> **Problem to work on**:
Copy the data exactly as it appears, and do not include any pictures.

----- Source data

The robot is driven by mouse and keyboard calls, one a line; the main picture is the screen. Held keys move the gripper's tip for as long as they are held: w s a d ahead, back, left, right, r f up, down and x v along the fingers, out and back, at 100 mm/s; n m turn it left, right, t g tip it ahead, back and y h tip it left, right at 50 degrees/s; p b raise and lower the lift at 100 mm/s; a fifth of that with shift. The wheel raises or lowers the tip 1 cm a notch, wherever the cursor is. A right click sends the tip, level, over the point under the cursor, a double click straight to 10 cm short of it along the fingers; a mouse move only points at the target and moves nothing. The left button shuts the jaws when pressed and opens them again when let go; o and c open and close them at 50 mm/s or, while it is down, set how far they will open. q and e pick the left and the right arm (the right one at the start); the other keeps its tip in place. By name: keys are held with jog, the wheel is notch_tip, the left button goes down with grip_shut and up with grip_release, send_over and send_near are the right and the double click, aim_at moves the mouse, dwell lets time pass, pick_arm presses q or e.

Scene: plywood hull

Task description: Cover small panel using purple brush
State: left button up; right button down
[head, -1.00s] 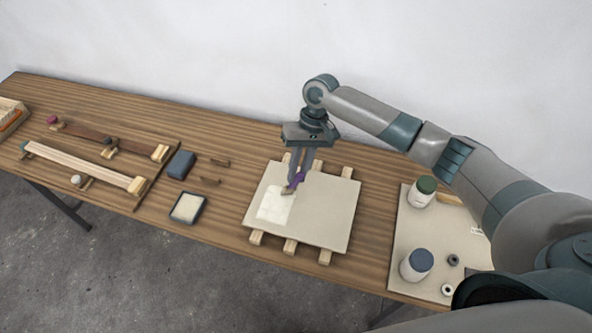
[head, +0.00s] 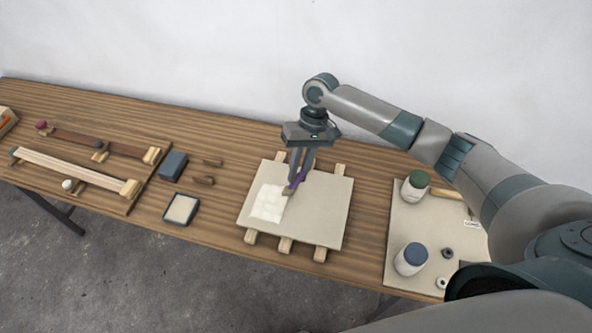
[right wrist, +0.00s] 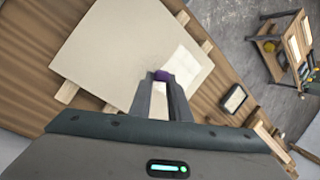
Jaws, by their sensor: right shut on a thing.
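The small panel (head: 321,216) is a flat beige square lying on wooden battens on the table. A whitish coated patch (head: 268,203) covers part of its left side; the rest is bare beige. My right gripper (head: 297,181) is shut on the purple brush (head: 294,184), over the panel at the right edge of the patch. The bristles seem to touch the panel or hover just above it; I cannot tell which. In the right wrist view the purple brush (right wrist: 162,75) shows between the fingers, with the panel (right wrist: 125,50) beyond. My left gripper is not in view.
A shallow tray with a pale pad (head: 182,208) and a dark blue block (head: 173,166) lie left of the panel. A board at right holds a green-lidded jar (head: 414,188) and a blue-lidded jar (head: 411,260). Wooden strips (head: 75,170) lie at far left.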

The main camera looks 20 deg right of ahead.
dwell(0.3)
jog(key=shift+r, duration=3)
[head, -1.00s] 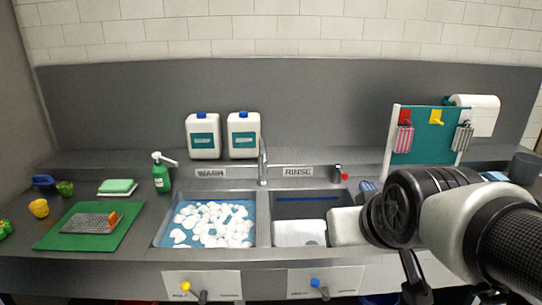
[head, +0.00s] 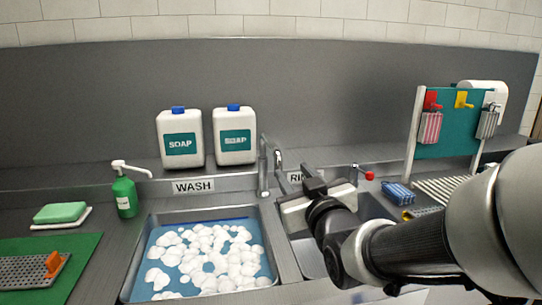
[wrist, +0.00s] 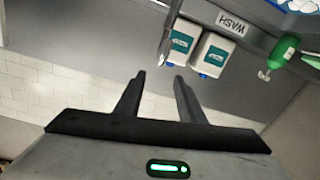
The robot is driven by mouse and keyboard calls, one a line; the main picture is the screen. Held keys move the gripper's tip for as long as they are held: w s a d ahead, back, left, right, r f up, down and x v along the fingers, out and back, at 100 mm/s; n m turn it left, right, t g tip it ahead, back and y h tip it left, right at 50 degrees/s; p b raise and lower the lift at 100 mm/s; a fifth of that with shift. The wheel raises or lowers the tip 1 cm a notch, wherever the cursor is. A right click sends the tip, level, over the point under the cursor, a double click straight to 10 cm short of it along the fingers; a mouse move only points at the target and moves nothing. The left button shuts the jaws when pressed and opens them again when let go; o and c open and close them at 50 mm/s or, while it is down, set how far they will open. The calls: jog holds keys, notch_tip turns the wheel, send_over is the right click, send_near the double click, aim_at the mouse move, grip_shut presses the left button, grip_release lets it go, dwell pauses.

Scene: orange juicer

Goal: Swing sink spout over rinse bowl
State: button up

----------

> **Response below**:
The robot is driven by mouse and keyboard calls, one a line; the main picture is the screen. Held keys move the gripper's tip for as long as they are held: w s a d ahead, back, left, right, r f up, down and x v along the fingers, out and back, at 100 mm/s; n m turn it left, right, t g tip it ahead, back and y h tip it left, right at 50 degrees/s; p b raise and lower the lift at 100 mm/s; a fifth of that with shift. The wheel raises or lowers the tip 1 cm a notch, wherever the cursor is. A right click sends the tip, level, over the point under the cursor, a double click straight to 10 cm short of it along the fingers; a mouse move only points at the target and moves nothing. The left button shuts the jaws when pressed and opens them again when let go; o and c open and close them at 50 mm/s or, while it is down, set how far they will open. q and e pick the left and the right arm (the right one at the start); the other keeps its tip in place. By name: keys are held with jog, the wheel is notch_tip, the left button goes down with grip_shut and up with grip_release, send_over and send_near are the right and the double click, aim_at moves the mouse, dwell lets time pass, pick_arm presses q or e.

Scene: plywood hull

Task description: Cover small panel using purple brush
State: left button up; right button down
[head, -1.00s] 
[head, +0.00s] 
[right wrist, +0.00s] 
Jaws, by their sensor: right shut on a thing.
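The small panel (head: 321,216) is a flat beige square lying on wooden battens on the table. A whitish coated patch (head: 268,203) covers part of its left side; the rest is bare beige. My right gripper (head: 297,181) is shut on the purple brush (head: 294,184), over the panel at the right edge of the patch. The bristles seem to touch the panel or hover just above it; I cannot tell which. In the right wrist view the purple brush (right wrist: 162,75) shows between the fingers, with the panel (right wrist: 125,50) beyond. My left gripper is not in view.
A shallow tray with a pale pad (head: 182,208) and a dark blue block (head: 173,166) lie left of the panel. A board at right holds a green-lidded jar (head: 414,188) and a blue-lidded jar (head: 411,260). Wooden strips (head: 75,170) lie at far left.

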The main camera looks 20 deg right of ahead.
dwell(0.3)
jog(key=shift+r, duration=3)
[head, -1.00s] 
[head, +0.00s] 
[wrist, +0.00s] 
The robot is driven by mouse and keyboard calls, one a line; the main picture is the screen. Held keys move the gripper's tip for as long as they are held: w s a d ahead, back, left, right, r f up, down and x v along the fingers, out and back, at 100 mm/s; n m turn it left, right, t g tip it ahead, back and y h tip it left, right at 50 degrees/s; p b raise and lower the lift at 100 mm/s; a fifth of that with shift. The wheel raises or lowers the tip 1 cm a notch, wherever the cursor is. A right click sends the tip, level, over the point under the cursor, a double click straight to 10 cm short of it along the fingers; a mouse move only points at the target and moves nothing. The left button shuts the jaws when pressed and opens them again when let go; o and c open and close them at 50 mm/s or, while it is down, set how far they will open. The calls: jog holds keys, notch_tip turns the wheel, send_over is the right click, send_near the double click, aim_at the mouse move, grip_shut presses the left button, grip_release lets it go, dwell pauses.

Scene: orange juicer

Goal: Swing sink spout over rinse bowl
State: button up

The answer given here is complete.